#### DO THIS
Write out all the material exactly. Leave nothing out.

#### DATASET EXTRACT
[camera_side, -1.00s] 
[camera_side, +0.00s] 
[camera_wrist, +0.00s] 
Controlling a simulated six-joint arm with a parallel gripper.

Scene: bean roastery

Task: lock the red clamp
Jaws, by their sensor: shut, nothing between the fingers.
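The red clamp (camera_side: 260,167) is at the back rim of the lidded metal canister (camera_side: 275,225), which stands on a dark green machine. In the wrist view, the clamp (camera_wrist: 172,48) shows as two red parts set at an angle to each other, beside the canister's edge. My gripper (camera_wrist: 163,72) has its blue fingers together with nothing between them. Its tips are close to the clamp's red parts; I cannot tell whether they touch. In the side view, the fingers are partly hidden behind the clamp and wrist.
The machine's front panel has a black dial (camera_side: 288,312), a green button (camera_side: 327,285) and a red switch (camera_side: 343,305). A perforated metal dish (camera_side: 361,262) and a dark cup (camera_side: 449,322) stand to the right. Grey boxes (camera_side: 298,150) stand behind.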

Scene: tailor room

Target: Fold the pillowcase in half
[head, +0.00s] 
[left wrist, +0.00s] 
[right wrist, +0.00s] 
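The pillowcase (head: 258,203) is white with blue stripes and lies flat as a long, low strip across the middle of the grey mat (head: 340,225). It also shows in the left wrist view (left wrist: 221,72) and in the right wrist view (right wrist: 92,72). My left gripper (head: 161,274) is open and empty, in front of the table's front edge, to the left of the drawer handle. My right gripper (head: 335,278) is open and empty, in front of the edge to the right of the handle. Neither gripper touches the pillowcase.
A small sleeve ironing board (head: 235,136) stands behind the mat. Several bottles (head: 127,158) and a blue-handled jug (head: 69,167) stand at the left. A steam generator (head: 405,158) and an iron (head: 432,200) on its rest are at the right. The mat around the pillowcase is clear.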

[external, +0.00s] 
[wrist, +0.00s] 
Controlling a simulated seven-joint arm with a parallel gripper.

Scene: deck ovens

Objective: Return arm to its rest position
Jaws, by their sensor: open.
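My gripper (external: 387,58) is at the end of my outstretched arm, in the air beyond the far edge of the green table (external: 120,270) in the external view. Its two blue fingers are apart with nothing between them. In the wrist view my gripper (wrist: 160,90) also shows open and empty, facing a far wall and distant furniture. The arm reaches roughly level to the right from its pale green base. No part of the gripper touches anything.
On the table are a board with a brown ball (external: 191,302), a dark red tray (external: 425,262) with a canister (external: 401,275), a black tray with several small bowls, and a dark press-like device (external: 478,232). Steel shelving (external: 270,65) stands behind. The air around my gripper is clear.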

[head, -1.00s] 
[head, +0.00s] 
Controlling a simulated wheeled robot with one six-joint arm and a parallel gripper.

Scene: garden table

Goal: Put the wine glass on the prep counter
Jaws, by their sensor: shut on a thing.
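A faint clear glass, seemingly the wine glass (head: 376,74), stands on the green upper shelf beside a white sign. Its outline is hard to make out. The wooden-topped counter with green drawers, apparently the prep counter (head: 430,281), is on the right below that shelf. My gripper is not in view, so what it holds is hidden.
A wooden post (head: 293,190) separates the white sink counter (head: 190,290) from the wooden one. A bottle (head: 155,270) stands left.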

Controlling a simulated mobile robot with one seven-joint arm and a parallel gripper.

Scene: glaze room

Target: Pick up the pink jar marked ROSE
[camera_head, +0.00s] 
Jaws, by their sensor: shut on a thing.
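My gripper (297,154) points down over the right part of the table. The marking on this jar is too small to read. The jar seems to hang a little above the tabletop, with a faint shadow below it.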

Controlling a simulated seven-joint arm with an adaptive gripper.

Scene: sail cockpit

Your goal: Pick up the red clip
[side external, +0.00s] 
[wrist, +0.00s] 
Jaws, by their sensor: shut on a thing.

#### THE REPLY
[camera_side, -1.00s] 
[camera_side, +0.00s] 
[camera_wrist, +0.00s] 
Controlling a simulated six-joint arm with a parallel gripper.

Scene: bean roastery

Task: lock the red clamp
Jaws, by their sensor: shut, nothing between the fingers.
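The red clamp (camera_side: 260,167) is at the back rim of the lidded metal canister (camera_side: 275,225), which stands on a dark green machine. In the wrist view, the clamp (camera_wrist: 172,48) shows as two red parts set at an angle to each other, beside the canister's edge. My gripper (camera_wrist: 163,72) has its blue fingers together with nothing between them. Its tips are close to the clamp's red parts; I cannot tell whether they touch. In the side view, the fingers are partly hidden behind the clamp and wrist.
The machine's front panel has a black dial (camera_side: 288,312), a green button (camera_side: 327,285) and a red switch (camera_side: 343,305). A perforated metal dish (camera_side: 361,262) and a dark cup (camera_side: 449,322) stand to the right. Grey boxes (camera_side: 298,150) stand behind.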

Scene: tailor room

Target: Fold the pillowcase in half
[head, +0.00s] 
[left wrist, +0.00s] 
[right wrist, +0.00s] 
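The pillowcase (head: 258,203) is white with blue stripes and lies flat as a long, low strip across the middle of the grey mat (head: 340,225). It also shows in the left wrist view (left wrist: 221,72) and in the right wrist view (right wrist: 92,72). My left gripper (head: 161,274) is open and empty, in front of the table's front edge, to the left of the drawer handle. My right gripper (head: 335,278) is open and empty, in front of the edge to the right of the handle. Neither gripper touches the pillowcase.
A small sleeve ironing board (head: 235,136) stands behind the mat. Several bottles (head: 127,158) and a blue-handled jug (head: 69,167) stand at the left. A steam generator (head: 405,158) and an iron (head: 432,200) on its rest are at the right. The mat around the pillowcase is clear.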

[external, +0.00s] 
[wrist, +0.00s] 
Controlling a simulated seven-joint arm with a parallel gripper.

Scene: deck ovens

Objective: Return arm to its rest position
Jaws, by their sensor: open.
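My gripper (external: 387,58) is at the end of my outstretched arm, in the air beyond the far edge of the green table (external: 120,270) in the external view. Its two blue fingers are apart with nothing between them. In the wrist view my gripper (wrist: 160,90) also shows open and empty, facing a far wall and distant furniture. The arm reaches roughly level to the right from its pale green base. No part of the gripper touches anything.
On the table are a board with a brown ball (external: 191,302), a dark red tray (external: 425,262) with a canister (external: 401,275), a black tray with several small bowls, and a dark press-like device (external: 478,232). Steel shelving (external: 270,65) stands behind. The air around my gripper is clear.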

[head, -1.00s] 
[head, +0.00s] 
Controlling a simulated wheeled robot with one six-joint arm and a parallel gripper.

Scene: garden table

Goal: Put the wine glass on the prep counter
Jaws, by their sensor: shut on a thing.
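A faint clear glass, seemingly the wine glass (head: 376,74), stands on the green upper shelf beside a white sign. Its outline is hard to make out. The wooden-topped counter with green drawers, apparently the prep counter (head: 430,281), is on the right below that shelf. My gripper is not in view, so what it holds is hidden.
A wooden post (head: 293,190) separates the white sink counter (head: 190,290) from the wooden one. A bottle (head: 155,270) stands left.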

Controlling a simulated mobile robot with one seven-joint arm and a parallel gripper.

Scene: glaze room

Target: Pick up the pink jar marked ROSE
[camera_head, +0.00s] 
Jaws, by their sensor: shut on a thing.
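My gripper (297,154) points down over the right part of the table. The marking on this jar is too small to read. The jar seems to hang a little above the tabletop, with a faint shadow below it.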

Controlling a simulated seven-joint arm with an adaptive gripper.

Scene: sail cockpit

Your goal: Pick up the red clip
[side external, +0.00s] 
[wrist, +0.00s] 
Jaws, by their sensor: shut on a thing.

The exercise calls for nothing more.